Will you quote precisely the lines that run from the top of the material below to the line containing "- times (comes", both ends included?
++++ Information provided
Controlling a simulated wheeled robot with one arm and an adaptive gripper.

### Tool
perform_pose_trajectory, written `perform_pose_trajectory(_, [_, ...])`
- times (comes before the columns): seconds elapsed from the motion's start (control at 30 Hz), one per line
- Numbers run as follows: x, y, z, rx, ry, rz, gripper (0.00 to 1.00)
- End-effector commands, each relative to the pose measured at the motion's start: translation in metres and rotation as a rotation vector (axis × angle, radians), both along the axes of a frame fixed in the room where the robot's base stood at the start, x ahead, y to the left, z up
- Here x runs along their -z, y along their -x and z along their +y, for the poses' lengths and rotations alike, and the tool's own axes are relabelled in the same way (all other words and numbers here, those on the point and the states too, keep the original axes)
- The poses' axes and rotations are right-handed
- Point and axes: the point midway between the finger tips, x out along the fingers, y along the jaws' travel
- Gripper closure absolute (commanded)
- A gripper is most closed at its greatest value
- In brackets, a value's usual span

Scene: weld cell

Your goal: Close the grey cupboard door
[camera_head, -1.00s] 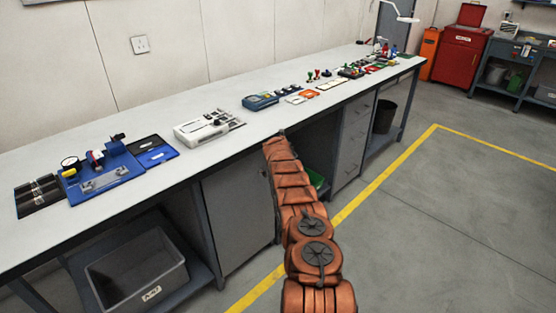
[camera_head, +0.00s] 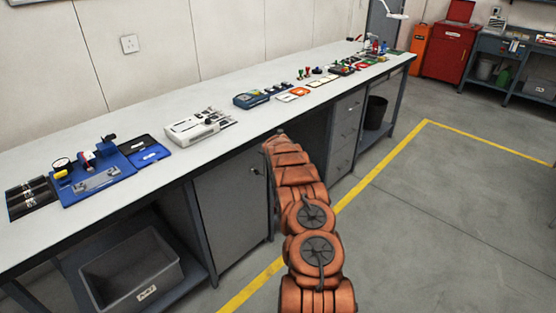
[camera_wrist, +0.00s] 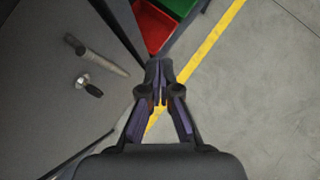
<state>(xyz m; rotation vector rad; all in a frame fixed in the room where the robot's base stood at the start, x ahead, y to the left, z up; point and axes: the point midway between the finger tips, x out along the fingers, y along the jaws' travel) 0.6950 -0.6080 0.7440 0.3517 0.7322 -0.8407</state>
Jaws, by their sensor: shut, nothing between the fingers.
++++++++
### Solution for this exercise
Controlling a simulated wheeled robot with one arm and an adaptive gripper.

### Tool
perform_pose_trajectory, written `perform_pose_trajectory(_, [_, ...])`
- times (comes before the columns): seconds elapsed from the motion's start (control at 30 Hz), one per line

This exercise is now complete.